» **WRITTEN PROBLEM**
Transcribe the listing word for word.

» **INFORMATION SHOWN**
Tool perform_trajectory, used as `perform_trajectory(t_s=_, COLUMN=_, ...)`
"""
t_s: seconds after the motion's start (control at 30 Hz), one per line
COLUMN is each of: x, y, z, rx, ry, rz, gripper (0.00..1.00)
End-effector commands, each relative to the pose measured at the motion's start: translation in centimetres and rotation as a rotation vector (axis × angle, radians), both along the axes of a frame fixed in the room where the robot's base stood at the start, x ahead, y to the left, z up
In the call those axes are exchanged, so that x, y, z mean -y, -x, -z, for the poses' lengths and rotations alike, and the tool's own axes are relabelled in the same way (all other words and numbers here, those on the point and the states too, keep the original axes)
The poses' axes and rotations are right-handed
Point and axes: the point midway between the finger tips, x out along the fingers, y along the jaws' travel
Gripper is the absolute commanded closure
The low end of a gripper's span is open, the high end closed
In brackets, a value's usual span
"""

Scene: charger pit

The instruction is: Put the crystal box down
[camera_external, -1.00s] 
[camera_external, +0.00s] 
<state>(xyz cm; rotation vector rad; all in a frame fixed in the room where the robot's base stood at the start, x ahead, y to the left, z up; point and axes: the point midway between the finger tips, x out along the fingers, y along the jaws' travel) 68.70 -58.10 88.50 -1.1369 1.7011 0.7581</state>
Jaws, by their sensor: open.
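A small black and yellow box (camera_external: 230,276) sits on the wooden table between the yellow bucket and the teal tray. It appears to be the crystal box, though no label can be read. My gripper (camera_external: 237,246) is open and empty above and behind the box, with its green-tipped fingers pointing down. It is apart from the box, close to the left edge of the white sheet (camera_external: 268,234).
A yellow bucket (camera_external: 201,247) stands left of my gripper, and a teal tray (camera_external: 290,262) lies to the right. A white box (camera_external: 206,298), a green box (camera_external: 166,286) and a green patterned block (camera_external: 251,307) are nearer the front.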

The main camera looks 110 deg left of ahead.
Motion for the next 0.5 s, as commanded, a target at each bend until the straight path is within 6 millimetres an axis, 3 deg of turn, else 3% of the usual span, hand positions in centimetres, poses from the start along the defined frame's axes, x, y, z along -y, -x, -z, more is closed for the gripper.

» **PROBLEM SOLUTION**
Tool perform_trajectory, used as `perform_trajectory(t_s=_, COLUMN=_, ...)`
"""
t_s: seconds after the motion's start (control at 30 Hz), one per line
COLUMN is each of: x, y, z, rx, ry, rz, gripper (0.00..1.00)
End-effector commands, each relative to the pose measured at the motion's start: translation in centimetres and rotation as a rotation vector (axis × angle, radians), both along the axes of a frame fixed in the room where the robot's base stood at the start, x ahead, y to the left, z up
In the call those axes are exchanged, so that x, y, z mean -y, -x, -z, for the poses' lengths and rotations alike, and the tool's own axes are relabelled in the same way (all other words and numbers here, those on the point and the states too, keep the original axes)
The poses' axes and rotations are right-handed
Point and axes: the point midway between the finger tips, x out along the fingers, y along the jaws' travel
Gripper is the absolute commanded closure
The low end of a gripper's span is open, the high end closed
In brackets, a value's usual span
"""

Scene: charger pit

The instruction is: Put the crystal box down
[camera_external, -1.00s] 
[camera_external, +0.00s] 
<state>(xyz cm; rotation vector rad; all in a frame fixed in the room where the robot's base stood at the start, x ahead, y to the left, z up; point and axes: the point midway between the finger tips, x out along the fingers, y along the jaws' travel) 68.70 -58.10 88.50 -1.1369 1.7011 0.7581</state>
Jaws, by their sensor: open.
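A small black and yellow box (camera_external: 230,276) sits on the wooden table between the yellow bucket and the teal tray. It appears to be the crystal box, though no label can be read. My gripper (camera_external: 237,246) is open and empty above and behind the box, with its green-tipped fingers pointing down. It is apart from the box, close to the left edge of the white sheet (camera_external: 268,234).
A yellow bucket (camera_external: 201,247) stands left of my gripper, and a teal tray (camera_external: 290,262) lies to the right. A white box (camera_external: 206,298), a green box (camera_external: 166,286) and a green patterned block (camera_external: 251,307) are nearer the front.

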The main camera looks 110 deg left of ahead.
Motion for the next 0.5 s, as commanded, a target at each bend until the straight path is within 6 millimetres an axis, 3 deg of turn, else 3% of the usual span, hand positions in centimetres, poses from the start along the defined frame's axes, x, y, z along -y, -x, -z, more is closed for the gripper.

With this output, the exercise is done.